Tiffany & Co. said that comps in the Americas region rose 5 percent in its third quarter (ended Oct. 31), though they may have been higher if not for a drop in Chinese tourism.
“In the Americas, the growth went from 7 percent year-to-date to 5 percent in the quarter,” said CEO Alessandro Bogliolo on a conference call following the release of its financial results. “This we mainly attribute to Chinese spending. Because if we look at sales to domestic customers in North America, we have seen solid growth in the first two quarters and also in the third quarter…. We have seen no slowdown from local customers in the U.S.”
The decline in Chinese tourism, caused by that country’s slowing economy, dented Tiffany’s third-quarter sales across the board. Worldwide net sales increased 4 percent to $1 billion, and comps rose 3 percent. By contrast, in the prior quarter, net sales jumped 12 percent, and comps climbed 8 percent.
Wall Street generally considered the sales results disappointing, and the retailer’s stock sank to its lowest point in four years.
Third-quarter earnings were also hit by a heavier level of strategic investment, and they declined 5 percent to $95 million.
On the conference call, Bogliolo said that despite the lower-than-expected results, the company has been encouraged by the reaction to the changes it’s made to its products and marketing.
“The fundamentals of the business—local customers, traffic, conversion rate—are all positive throughout the geographies,” he said. “We have quite radically changed our communications [and] this was an area of concern to me. [But] we have seen increasing sales both to new customers as well as an increase to existing customers. This shows that the new messaging with the brand is resonating with new customers but is not alienating existing customers.”
He said that the response to its new Paper Flowers line (pictured) has been “encouraging,” and salespeople were enthusiastic about its new Tiffany True engagement ring, though the line is still new.
He later added: “In [the jewelry business], newness is extremely important when it comes to messaging, to driving traffic. It’s not so [important] when it comes to sales. That is different from fashion, where a new collection can represent 30, 40, or 50 percent of your sales. This is not the case with jewelry, where the strength of every brand are the pillars, iconic designs that remain successful for decades.… Most of our customers tend to buy iconic, existing products.”
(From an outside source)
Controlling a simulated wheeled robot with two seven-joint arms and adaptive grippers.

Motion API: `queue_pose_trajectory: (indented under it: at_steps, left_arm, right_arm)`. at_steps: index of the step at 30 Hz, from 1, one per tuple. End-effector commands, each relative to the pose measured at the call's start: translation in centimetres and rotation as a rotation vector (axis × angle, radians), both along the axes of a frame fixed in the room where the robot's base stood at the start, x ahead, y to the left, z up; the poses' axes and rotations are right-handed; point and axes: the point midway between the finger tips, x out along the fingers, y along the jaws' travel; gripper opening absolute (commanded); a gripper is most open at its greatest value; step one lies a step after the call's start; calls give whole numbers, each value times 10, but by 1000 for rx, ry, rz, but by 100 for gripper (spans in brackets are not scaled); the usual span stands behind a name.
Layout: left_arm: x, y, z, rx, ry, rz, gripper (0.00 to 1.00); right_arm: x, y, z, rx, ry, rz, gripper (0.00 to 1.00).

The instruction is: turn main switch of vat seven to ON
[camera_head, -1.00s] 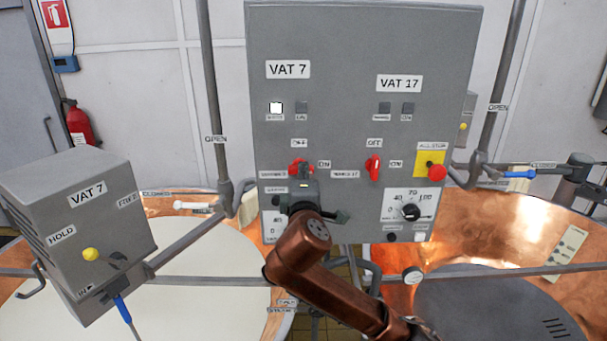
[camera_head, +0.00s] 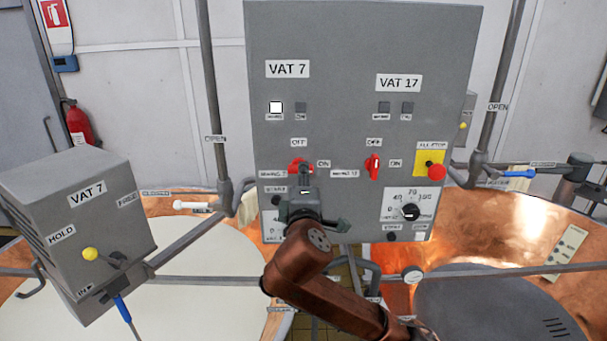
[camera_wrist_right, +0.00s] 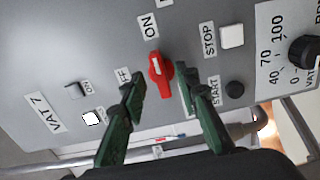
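The red main switch of vat seven (camera_head: 296,165) is on the grey control panel under the VAT 7 plate (camera_head: 288,69). The OFF label is above it and the ON label (camera_head: 324,164) to its right. In the right wrist view the red switch (camera_wrist_right: 160,76) has its long grip roughly in line with the ON label (camera_wrist_right: 149,26). My right gripper (camera_head: 305,178) is in front of the panel at the switch, hiding part of it. Its dark green fingers (camera_wrist_right: 162,84) are apart, one on each side of the switch; contact is not clear. My left gripper is not in view.
The vat 17 switch (camera_head: 373,165) and the red all-stop button (camera_head: 437,172) are to the right. A STOP button (camera_wrist_right: 232,36), START button (camera_wrist_right: 235,89) and dial (camera_head: 411,212) are close by. A VAT 7 box (camera_head: 80,230) stands left; copper vats and pipes lie below.

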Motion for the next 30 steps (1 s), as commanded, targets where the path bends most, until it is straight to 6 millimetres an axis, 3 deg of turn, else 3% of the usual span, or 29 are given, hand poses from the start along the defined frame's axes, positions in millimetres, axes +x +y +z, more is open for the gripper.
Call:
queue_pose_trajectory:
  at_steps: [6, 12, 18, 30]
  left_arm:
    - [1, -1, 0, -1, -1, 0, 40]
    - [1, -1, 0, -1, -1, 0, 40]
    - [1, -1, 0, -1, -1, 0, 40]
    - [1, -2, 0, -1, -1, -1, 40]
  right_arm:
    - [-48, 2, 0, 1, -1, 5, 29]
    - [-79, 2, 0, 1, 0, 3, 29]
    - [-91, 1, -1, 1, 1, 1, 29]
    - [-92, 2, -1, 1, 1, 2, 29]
Tiffany also announced in its 10-Q that its five-year legal battle against its former partner Swatch Group has ended, with Swatch the victor.
In December 2013, a Dutch arbitration tribunal ordered Tiffany to pay Swatch $449 million in damages, after their joint venture ended in recriminations. In 2015, Tiffany, which had expected to win the case, petitioned a Dutch court and had the award overturned. The case then went to an appellate court and Swatch got the award reinstated. Tiffany had one more forum left to appeal to: the Supreme Court of the Netherlands. On Nov. 23, the country’s highest court dismissed the appeal, and so the massive award stands.